My Relationship With Race

Growing up Black in America

27
My Relationship With Race
Ezibota

I have always had an interesting relationship with my race.

I am a Black, Mexican, Spanish— my maternal grandmother being from Spain and my maternal grandfather being from Mexico— American and have always identified as such.

My complicated relationship with my race is not derived from a lack of knowing what I am, but rather what others have always perceived me to be.

Ever since I was a child, I have always been told what I am or what I am not because of my race. I have been told that I’m not Mexican because I’m too dark, yet I’m not Black because I’m not dark enough.

I have been told what music I should like, how I should speak, what sports I should or should not be good at.

Even at the age of ten, I realized that people would always have this perception of who I was before I even had the chance to open my mouth and speak for myself just because my skin was of a certain color.

The sad part is, is that I wish I could say that those who judged me were strangers, but even those I considered friends came with their own perceptions.

Once I told a friend that I did not like Rap music; I felt that most of the genre was filled with grotesque lyrics and promoting messages I could not stand behind as a woman. That same "friend" of mine turned to me and said I had to like Rap or else I was not really Black as if the base of my identity lied solely on what music I liked.

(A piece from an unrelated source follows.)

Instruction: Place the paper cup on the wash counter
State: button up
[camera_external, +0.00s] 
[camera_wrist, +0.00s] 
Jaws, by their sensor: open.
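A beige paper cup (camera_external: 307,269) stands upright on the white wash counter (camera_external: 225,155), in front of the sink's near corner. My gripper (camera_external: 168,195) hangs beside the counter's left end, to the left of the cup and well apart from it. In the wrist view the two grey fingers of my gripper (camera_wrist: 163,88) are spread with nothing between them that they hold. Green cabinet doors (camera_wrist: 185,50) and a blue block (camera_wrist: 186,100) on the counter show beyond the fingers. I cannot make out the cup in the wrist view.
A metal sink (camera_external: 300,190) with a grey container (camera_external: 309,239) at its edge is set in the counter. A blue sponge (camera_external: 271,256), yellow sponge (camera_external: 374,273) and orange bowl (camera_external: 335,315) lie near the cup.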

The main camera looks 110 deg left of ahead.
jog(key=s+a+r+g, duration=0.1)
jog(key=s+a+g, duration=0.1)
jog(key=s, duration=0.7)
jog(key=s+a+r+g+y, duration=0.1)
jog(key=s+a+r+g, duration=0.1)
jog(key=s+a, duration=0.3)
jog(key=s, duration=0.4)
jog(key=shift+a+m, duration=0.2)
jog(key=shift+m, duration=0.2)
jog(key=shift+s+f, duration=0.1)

I have been given the side-eye when I walked into a liquor store and had my every movement tracked like I was some sort of animal. It did not matter that I had never stolen a thing in my life or that I was a 4.2 student and in the top 5 of my class, all the clerk saw was a "statistic," that I was a Black teenager and therefore out to rob him.

He did not even blink an eye at my best friend, a green-eyed, blonde-haired, white male. At 12, I realized that there was no way to escape the judgment.

So what was I to do?

At 12 years old, your body is already a war of raging hormones and the societal pressures to find your niche in the established social circles, add the weight of this preconceived notion people have of you because of your skin and it is enough to drive a child mad.

It drove me mad.

During elementary, I chose to play the part of what people wanted me to be because it would mean being accepted. You see, people do not want their perceptions to be challenged, especially since it often means that they are wrong, and if you challenge them, many find it easier to shun you instead of admitting the fact that their thinking is flawed.

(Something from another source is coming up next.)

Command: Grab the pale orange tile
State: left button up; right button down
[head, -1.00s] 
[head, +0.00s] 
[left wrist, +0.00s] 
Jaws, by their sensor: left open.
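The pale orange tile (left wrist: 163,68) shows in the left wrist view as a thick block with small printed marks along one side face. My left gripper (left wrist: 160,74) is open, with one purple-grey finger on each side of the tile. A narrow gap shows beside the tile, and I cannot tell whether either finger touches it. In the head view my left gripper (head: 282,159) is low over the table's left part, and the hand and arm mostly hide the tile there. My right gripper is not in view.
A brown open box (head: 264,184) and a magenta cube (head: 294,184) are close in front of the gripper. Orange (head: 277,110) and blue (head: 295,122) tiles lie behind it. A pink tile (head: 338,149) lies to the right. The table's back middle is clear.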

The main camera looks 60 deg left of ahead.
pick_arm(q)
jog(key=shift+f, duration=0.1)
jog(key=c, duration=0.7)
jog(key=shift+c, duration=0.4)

No one wants to be shunned, especially not a little girl trying to make friends. Yet, at 12 years old I was tired of playing.

I did not want to pretend to like Lil Wayne's newest album or talk a certain way, I wanted to be me: a metal-loving nerd who had a pretentious vocabulary built on reading way too many books. So I chose to isolate myself from the culture and the people who tried to impose it onto me. I stopped talking to friends whom the only thing I had in common with were things of the persona I had created. I threw out my burned CDs filled with the Rap I hated and stopped talking like I was a cheap imitation of 50 cent.

It is not that I believed that there is anything wrong with liking that music or talking that way; it is that it was not me.

I grew up seeing my siblings and peers putting on facades to appease other people and their perceptions and I just did not want to do that anymore. I was tired and so I pushed everything away.

Little did I know my choice was a double-edged sword.

By choosing to isolate myself, I not only allowed myself room to grow into my own identity, I ended up robbing myself of an experience. At 20 years old, I know very little of Black culture. I am not talking about knowing the history of my people— I spent many hours both as a child and as an adult reading about what my people have accomplished— but rather the finer nuances of Black culture that cannot be learned from a book. I am talking about the family gatherings in the summer filled with good foods and quick-witted conversations. I am talking about gossiping with your hairdresser for hours on end and the quick-forming bonds you make with others within your community. I had very little exposure to that and by my own hand. At times, it is lonely because I feel as if I will never truly be able to fit in with that community anymore. I do not know what it means to be Black in the same sense that the rest of the community knows. Yet, at the same time, I am grateful for that.


I am comfortable in my own skin and have a grasp on who I am as a person, what my goals are and what traits I lack. I have found people who are willing to work past any perceptions they may have had because of my skin and take the time to get to know the real me. I am eternally grateful because more often than not, people get lost in the noise of others telling them what they should and should not be.

I do not know how to be Black, I know how to be me.